» **Data section**:
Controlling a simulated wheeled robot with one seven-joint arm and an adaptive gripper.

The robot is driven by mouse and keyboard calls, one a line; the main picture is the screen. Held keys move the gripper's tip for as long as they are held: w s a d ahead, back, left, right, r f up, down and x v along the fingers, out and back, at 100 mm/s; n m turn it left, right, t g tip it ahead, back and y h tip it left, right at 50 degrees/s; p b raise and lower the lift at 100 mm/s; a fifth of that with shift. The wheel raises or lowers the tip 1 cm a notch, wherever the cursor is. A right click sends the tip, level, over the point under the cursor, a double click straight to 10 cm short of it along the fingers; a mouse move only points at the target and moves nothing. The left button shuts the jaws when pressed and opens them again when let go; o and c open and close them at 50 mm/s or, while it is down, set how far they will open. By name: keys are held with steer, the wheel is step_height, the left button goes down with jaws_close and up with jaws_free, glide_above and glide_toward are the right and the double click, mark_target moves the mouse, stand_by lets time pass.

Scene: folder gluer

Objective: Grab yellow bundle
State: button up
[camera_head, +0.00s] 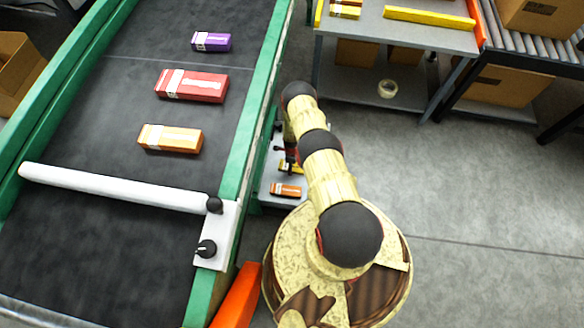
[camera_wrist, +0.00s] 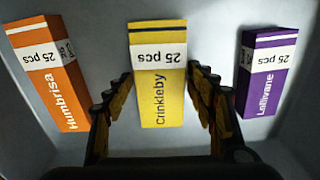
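The yellow bundle (camera_wrist: 158,85) with a white "25 pcs" band and the word "Crinkleby" is in the middle of the wrist view. My gripper (camera_wrist: 160,90) is open, with one finger on each side of the yellow bundle. I cannot tell whether the fingers touch it. In the head view my arm hides most of the gripper (camera_head: 288,167), which is low beside the conveyor. A yellow patch there may be the bundle or a finger.
An orange bundle (camera_wrist: 48,72) lies left and a purple bundle (camera_wrist: 265,72) right of the yellow one, on a pale surface (camera_head: 267,188). The green-edged conveyor (camera_head: 243,150) carries purple (camera_head: 211,42), red (camera_head: 191,86) and orange-yellow (camera_head: 170,138) bundles. A grey table (camera_head: 400,28) stands beyond.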

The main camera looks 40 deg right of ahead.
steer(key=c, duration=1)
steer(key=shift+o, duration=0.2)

» **Work to be completed**: Using the data above, write out every line exactly, leaving the images behind.

» **Completed exercise**:
Controlling a simulated wheeled robot with one seven-joint arm and an adaptive gripper.

The robot is driven by mouse and keyboard calls, one a line; the main picture is the screen. Held keys move the gripper's tip for as long as they are held: w s a d ahead, back, left, right, r f up, down and x v along the fingers, out and back, at 100 mm/s; n m turn it left, right, t g tip it ahead, back and y h tip it left, right at 50 degrees/s; p b raise and lower the lift at 100 mm/s; a fifth of that with shift. The wheel raises or lowers the tip 1 cm a notch, wherever the cursor is. A right click sends the tip, level, over the point under the cursor, a double click straight to 10 cm short of it along the fingers; a mouse move only points at the target and moves nothing. The left button shuts the jaws when pressed and opens them again when let go; o and c open and close them at 50 mm/s or, while it is down, set how far they will open. By name: keys are held with steer, the wheel is step_height, the left button goes down with jaws_close and up with jaws_free, glide_above and glide_toward are the right and the double click, mark_target moves the mouse, stand_by lets time pass.

Scene: folder gluer

Objective: Grab yellow bundle
State: button up
[camera_head, +0.00s] 
[camera_wrist, +0.00s] 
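The yellow bundle (camera_wrist: 158,85) with a white "25 pcs" band and the word "Crinkleby" is in the middle of the wrist view. My gripper (camera_wrist: 160,90) is open, with one finger on each side of the yellow bundle. I cannot tell whether the fingers touch it. In the head view my arm hides most of the gripper (camera_head: 288,167), which is low beside the conveyor. A yellow patch there may be the bundle or a finger.
An orange bundle (camera_wrist: 48,72) lies left and a purple bundle (camera_wrist: 265,72) right of the yellow one, on a pale surface (camera_head: 267,188). The green-edged conveyor (camera_head: 243,150) carries purple (camera_head: 211,42), red (camera_head: 191,86) and orange-yellow (camera_head: 170,138) bundles. A grey table (camera_head: 400,28) stands beyond.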

The main camera looks 40 deg right of ahead.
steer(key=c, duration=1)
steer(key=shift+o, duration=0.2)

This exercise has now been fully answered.